Zu diesen kontinuierlichen Verbesserungen gehört auch die Zusammenarbeit mit lokalen Unternehmen wie Raptis Seafoods und Austral Fisheries, um neue Geräte und Vorrichtungen zur Beifangreduzierung zu entwickeln, zu testen und zu implementieren. Dadurch konnten die Beifangraten effektiv um 44 % reduziert werden und gleichzeitig ist es gelungen, Interaktionen der Fischerei mit gefährdeten Arten, wie beispielsweise Seeschlangen, weiter zu minimieren. 

Bei anderen Arten, wie beispielsweise dem Sägefisch, herrscht jedoch nach wie vor Bedarf an weiterführender Forschung zur Optimierung des Fanggeräts. „Es ist für Fischer sehr schwierig, ihre Netze so zu modifizieren, dass sich Sägefische nicht darin verfangen können. Das liegt daran, dass der Sägefisch über eine einzigartige, lang gezahnte ‚Säge‘ verfügt, das sogenannte Rostrum", erklärt Matt Watson, MSC Senior Fisheries Manager in Australien. „Vom Stellnetz bis zum Garnelentrawler – Sägefische verfangen sich leicht in den verschiedensten Fanggeräten. Deshalb ist es wichtig, dass Industrie und Wissenschaft zusammenarbeiten, um gemeinsam Lösungen zu finden."

Die australischen Garnelenfischer haben die Notwendigkeit erkannt, ihre Fangaktivitäten und Arbeitsabläufe zu verbessern, um die gefährdeten Sägefischarten besser zu schützen. Um effektive Lösungen zu entwickeln, arbeitet die Fischerei mit Forschern der Charles Darwin University und der australischen Regierungsorganisation CSIRO (Commonwealth Scientific and Industrial Research Organisation) zusammen.

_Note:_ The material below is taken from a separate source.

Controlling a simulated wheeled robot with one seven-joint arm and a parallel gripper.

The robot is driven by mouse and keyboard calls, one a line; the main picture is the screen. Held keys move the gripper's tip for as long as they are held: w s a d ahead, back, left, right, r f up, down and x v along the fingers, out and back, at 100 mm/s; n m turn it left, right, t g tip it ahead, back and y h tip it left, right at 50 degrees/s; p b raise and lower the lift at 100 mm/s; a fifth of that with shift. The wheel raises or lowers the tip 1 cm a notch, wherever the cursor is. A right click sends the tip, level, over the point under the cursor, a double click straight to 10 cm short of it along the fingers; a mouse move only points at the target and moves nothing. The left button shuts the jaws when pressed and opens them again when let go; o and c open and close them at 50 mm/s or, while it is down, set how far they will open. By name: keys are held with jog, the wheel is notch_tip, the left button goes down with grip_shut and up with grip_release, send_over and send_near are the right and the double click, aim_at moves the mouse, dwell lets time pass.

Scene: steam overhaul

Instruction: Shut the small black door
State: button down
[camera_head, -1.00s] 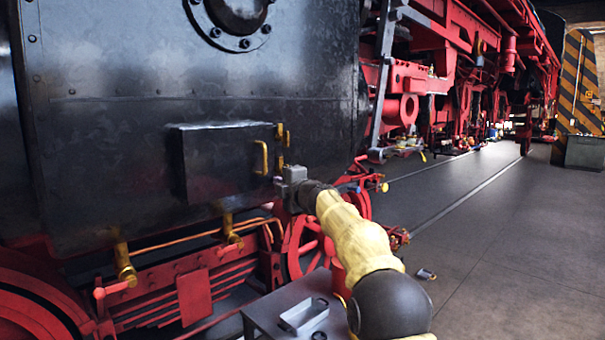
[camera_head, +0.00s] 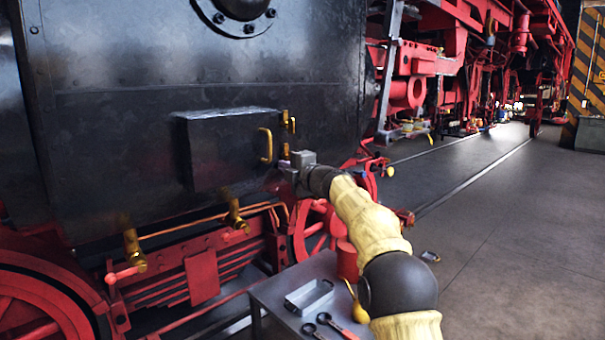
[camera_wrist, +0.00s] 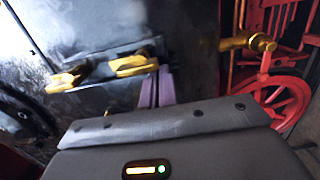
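The small black door (camera_head: 225,150) is the front of a shallow black box on the locomotive's dark side. A brass handle (camera_head: 265,146) stands at its right end, with brass fittings beside it. The door looks close to the box, but I cannot tell whether it is fully shut. My gripper (camera_head: 281,165) is just right of and below the handle. In the wrist view, its purple fingers (camera_wrist: 154,90) are together with nothing visible between them. Brass pieces (camera_wrist: 68,80) show to their left there; any contact with the door is unclear.
A grey bench (camera_head: 270,298) with a metal tray (camera_head: 309,297), tools and a red can (camera_head: 347,260) stands below my arm. Brass valves (camera_head: 134,245) and red wheels (camera_head: 35,290) lie under the locomotive's side. The floor at right (camera_head: 500,220) is mostly clear.

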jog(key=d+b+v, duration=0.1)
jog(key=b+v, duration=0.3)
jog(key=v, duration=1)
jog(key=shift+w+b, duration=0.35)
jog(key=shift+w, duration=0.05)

Einer der Forschungsansätze bezieht sich auf den Einsatz von elektromagnetischen Feldern: Ziel ist es, herauszufinden, ob die Sägefische im Voraus vor dem Fischernetz gewarnt werden können, so dass sie rechtzeitig fliehen können. Parallel sammeln die Fischer an Bord auch Gewebeproben für genetische Studien und verwenden Unterwasserkameras, um zu sehen, wie das Fanggerät optimiert werden kann.

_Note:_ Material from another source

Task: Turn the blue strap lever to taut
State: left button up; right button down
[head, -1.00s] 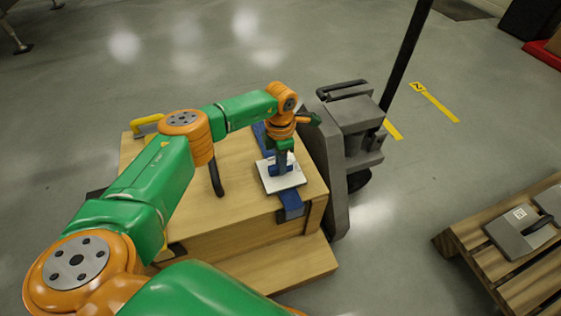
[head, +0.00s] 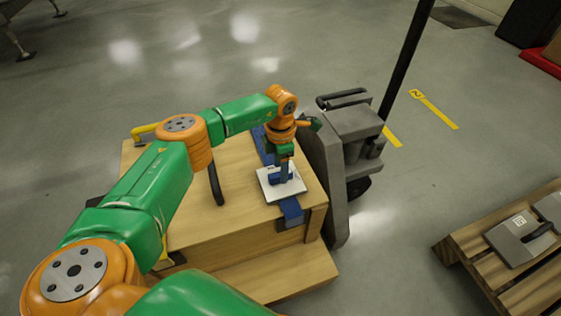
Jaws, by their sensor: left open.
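The blue strap (head: 291,210) runs over the top of a wooden crate (head: 240,225). A white plate (head: 291,189) sits on the strap near the crate's right side. A small blue lever (head: 277,179) shows on the plate, partly covered by my left gripper (head: 284,172). My left gripper points down at the plate and is open, with its fingertips at or just beside the lever. I cannot tell whether they touch it. My right gripper is not in view.
A grey machine with a black pole (head: 355,125) stands close against the crate's right side. A wooden pallet (head: 500,245) with grey plates is at the lower right. Open floor lies behind.

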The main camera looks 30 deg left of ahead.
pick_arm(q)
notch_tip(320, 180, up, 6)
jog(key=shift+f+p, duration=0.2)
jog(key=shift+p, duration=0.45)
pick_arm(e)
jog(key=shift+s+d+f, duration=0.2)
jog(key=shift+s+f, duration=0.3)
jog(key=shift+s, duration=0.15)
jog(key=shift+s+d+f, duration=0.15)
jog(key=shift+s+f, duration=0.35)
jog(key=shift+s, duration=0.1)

Nachhaltige Fischerei treibt Forschung und Innovation voran

Wenn Fischereien nach dem MSC-Fischereistandard bewertet werden, wird gründlich untersucht, welche Auswirkungen eine Fischerei auf das gesamte Ökosystem hat. Den meisten Fischereien, die eine Zertifizierung erhalten, werden Hausaufgaben“ auferlegt, die sogenannten Zertifizierungsauflagen. Diese Auflagen umfassen Verbesserungen, die die Fischerei vornehmen muss, um ihr Zertifikat behalten zu dürfen. Werden diese Verbesserungen nicht im geplanten Zeitrahmen umgesetzt, kann die Fischerei vom MSC-Programm ausgeschlossen werden. 

Ein Beispiel aus Großbritannien: Im Rahmen der MSC-Zertifizierung der Seehechtfischerei in Cornwall verlangten die Prüfer von der Fischerei, eine Managementstrategie zum Schutz von gefährdeten, bedrohten oder geschützten Arten zu entwickeln und umzusetzen. 

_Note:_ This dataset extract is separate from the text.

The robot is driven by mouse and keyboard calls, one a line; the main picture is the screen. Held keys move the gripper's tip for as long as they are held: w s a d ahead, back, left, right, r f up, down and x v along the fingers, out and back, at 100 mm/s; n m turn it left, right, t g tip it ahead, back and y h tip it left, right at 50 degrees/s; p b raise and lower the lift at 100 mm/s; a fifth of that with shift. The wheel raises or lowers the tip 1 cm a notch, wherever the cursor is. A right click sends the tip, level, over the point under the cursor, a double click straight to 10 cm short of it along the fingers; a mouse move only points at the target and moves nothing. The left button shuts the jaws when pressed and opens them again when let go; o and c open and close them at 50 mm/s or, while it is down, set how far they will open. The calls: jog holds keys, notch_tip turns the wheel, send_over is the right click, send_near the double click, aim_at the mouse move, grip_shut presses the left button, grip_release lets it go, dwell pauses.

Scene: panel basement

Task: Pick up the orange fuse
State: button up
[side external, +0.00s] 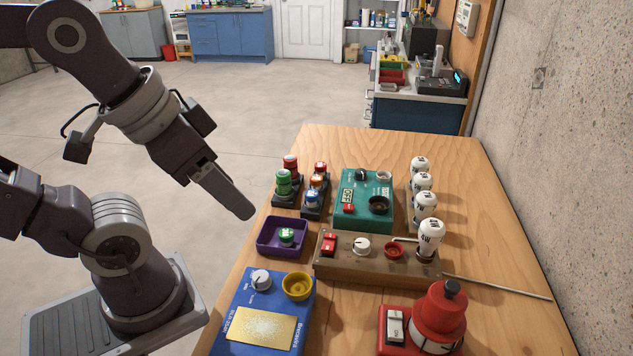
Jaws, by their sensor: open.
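The orange fuse (317,181) stands upright in the right of two small dark racks, between a red fuse (321,167) behind it and a blue fuse (312,198) in front of it. It is partly hidden by the blue one. My gripper (240,208) is open and empty, pointing down and to the right. It hangs left of the racks, near the table's left edge, apart from every fuse. Its fingers overlap in this view, so the gap between them does not show.
The left rack holds a red and a green fuse (283,182). A purple tray (262,249) with a green piece is in front. A teal box (365,215), a wooden panel (345,268), white bulbs (424,205), a blue box (240,320) and a red device (440,310) crowd the table (500,240).

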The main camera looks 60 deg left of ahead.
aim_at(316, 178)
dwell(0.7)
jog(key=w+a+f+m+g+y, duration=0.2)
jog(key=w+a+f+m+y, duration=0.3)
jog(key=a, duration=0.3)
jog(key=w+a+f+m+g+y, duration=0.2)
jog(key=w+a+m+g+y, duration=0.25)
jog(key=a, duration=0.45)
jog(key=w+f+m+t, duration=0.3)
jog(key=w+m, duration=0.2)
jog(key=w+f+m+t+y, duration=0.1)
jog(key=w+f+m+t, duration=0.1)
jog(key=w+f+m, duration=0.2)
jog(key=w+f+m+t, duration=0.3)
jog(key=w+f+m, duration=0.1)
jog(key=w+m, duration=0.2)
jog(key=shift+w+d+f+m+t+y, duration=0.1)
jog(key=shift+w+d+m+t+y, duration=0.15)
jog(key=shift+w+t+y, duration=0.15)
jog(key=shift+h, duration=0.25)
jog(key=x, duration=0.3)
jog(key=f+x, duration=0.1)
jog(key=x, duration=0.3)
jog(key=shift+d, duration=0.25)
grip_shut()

Die Fischerei konnte diese Auflage innerhalb von zwei Jahren erfolgreich erfüllen: Die Fischer setzten akustische Warnsignalgeber, sogenannte Pinger (dt. Vergrämer) an ihre Netzen und verbesserten die Datenerfassung durch Fischereibeobachter. Die Pinger senden unter Wasser akustische Wellen aus, die Meeressäugern und anderen Tieren signalisieren, dass sich Netze im Wasser befinden, was verhindert, dass die Tiere sich den Netzen nähern und sich darin verfangen. Die Gesetzgebung in Großbritannien schreibt den Einsatz der Pinger für einige Fischereifahrzeuge vor, die Seehechtfischerei in Cornwall, geht allerdings weiter als es die nationalen Vorschriften erfordern und schreibt die Pinger für alle Schiffe vor – also auch für jene Fischereifahrzeuge, die nicht unter die gesetzlichen Vorgaben fallen. Dadurch ist es der Fischerei gelungen, den Beifang von Schweinswalen um 80 Prozent zu reduzieren, und im Jahr 2019 verzeichnete die Fischerei sogar keinerlei Vorfälle mit Meeressäugern.

Close-up of fisherman reeling net with Fishtek Marine banana pinger"Banana Pinger" (in Gelb) senden unter Wasser akustische Signale aus © Fishtek Marine

Dieser Erfolg trägt weitere Früchte: Zusammen mit dem Cornwall Wildlife Trust und der Universität von Exeter beteiligen sich die Seehechtfischer nun an der Erprobung eines neuen akustischen Vergrämers namens „Fishtek Marine Banana Pinger", der von der Firma Fishtek Marine Ltd. entwickelt wurde. Die jüngste Forschungskooperation in diesem Zusammenhang umfasste eine achtmonatige Studie an Schweinswalen, die zeigen konnte, dass die Banana Pinger mit der Zeit nicht an Effektivität verlieren.

Ruth Williams, Naturschutzmanagerin beim Cornwall Wildlife Trust, dazu: „Die Ergebnisse zeigen, dass es eine praktische Lösung gibt, die sowohl effektiv ist als auch das Verhalten der Tiere nicht beeinflusst oder verändert – ein positives Ergebnis für den Naturschutz und die Fischer gleichermaßen." 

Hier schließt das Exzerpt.